(Collection entries)
** START **

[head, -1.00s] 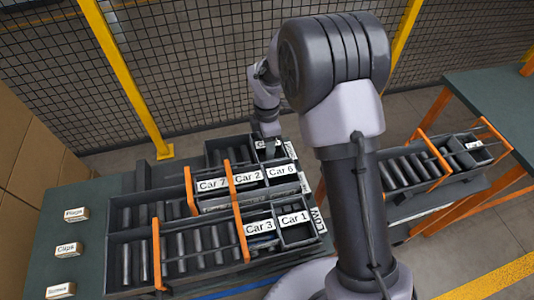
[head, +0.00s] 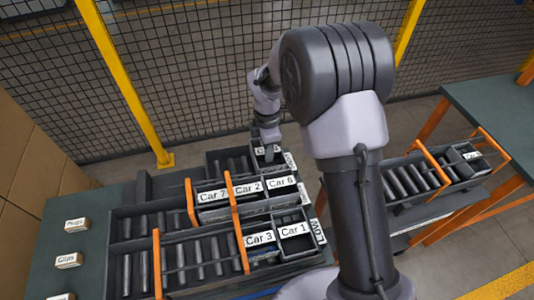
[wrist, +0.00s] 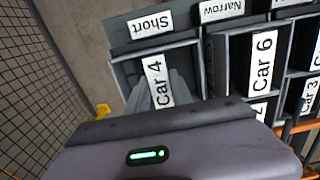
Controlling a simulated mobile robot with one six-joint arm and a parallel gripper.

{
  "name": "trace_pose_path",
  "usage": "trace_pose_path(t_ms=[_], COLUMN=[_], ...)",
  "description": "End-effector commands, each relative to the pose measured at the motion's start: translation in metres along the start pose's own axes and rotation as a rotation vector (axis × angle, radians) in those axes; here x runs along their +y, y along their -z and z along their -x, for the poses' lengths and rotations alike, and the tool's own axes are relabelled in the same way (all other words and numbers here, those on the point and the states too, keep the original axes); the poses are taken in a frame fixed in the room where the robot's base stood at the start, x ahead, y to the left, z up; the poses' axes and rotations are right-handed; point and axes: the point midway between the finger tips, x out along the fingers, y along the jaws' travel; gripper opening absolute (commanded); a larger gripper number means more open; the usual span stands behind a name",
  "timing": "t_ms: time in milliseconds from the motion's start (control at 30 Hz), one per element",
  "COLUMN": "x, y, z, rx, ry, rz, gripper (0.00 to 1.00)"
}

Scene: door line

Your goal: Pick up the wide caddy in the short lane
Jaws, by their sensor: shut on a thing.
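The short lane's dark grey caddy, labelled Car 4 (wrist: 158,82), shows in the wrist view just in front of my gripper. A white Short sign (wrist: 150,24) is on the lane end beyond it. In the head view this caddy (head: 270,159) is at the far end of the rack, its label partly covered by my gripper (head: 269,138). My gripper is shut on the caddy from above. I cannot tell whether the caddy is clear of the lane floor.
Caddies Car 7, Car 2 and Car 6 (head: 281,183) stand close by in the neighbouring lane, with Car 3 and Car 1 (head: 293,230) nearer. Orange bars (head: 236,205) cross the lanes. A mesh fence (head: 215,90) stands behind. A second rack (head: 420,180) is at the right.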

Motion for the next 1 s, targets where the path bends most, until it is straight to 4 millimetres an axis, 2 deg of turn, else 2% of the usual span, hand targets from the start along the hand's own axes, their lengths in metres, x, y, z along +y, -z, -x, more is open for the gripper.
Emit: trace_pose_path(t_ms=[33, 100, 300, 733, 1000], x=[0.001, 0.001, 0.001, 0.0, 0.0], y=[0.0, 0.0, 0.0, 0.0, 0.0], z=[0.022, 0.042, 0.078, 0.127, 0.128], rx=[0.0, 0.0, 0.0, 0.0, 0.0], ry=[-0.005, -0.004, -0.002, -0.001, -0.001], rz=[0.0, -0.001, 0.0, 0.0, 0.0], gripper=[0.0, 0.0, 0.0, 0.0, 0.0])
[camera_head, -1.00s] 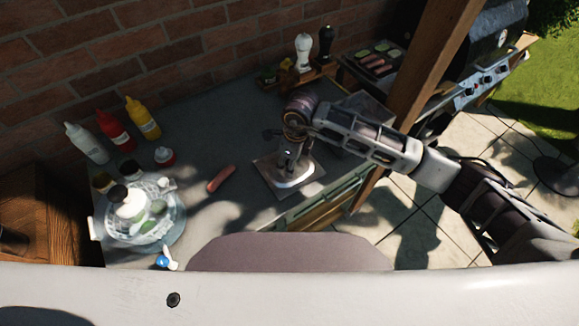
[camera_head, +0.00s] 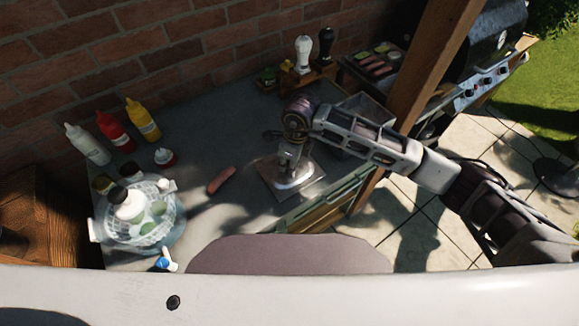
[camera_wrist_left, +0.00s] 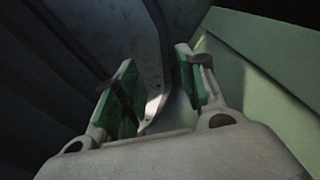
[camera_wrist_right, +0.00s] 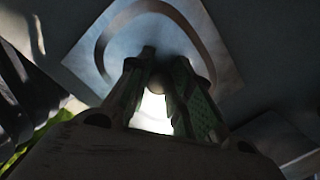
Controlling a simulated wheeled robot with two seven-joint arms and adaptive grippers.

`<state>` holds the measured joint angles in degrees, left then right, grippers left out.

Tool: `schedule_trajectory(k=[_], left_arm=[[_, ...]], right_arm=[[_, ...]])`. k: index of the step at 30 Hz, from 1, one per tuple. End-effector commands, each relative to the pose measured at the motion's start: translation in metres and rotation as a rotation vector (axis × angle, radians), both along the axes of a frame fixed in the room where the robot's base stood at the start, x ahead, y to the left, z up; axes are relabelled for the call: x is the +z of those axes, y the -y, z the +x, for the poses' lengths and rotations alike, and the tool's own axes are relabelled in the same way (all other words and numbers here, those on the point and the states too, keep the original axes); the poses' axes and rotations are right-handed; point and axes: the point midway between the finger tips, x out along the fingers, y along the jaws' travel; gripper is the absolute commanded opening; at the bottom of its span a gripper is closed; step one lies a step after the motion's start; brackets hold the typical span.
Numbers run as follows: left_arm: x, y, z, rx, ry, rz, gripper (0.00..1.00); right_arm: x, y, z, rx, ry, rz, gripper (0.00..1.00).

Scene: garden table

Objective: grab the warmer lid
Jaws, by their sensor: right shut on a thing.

** END **

In the listing above, find the line containing "Scene: garden table", then reproduce it and each line after it through the end, exactly and with nothing added.

Scene: garden table

Objective: grab the warmer lid
Jaws, by their sensor: right shut on a thing.

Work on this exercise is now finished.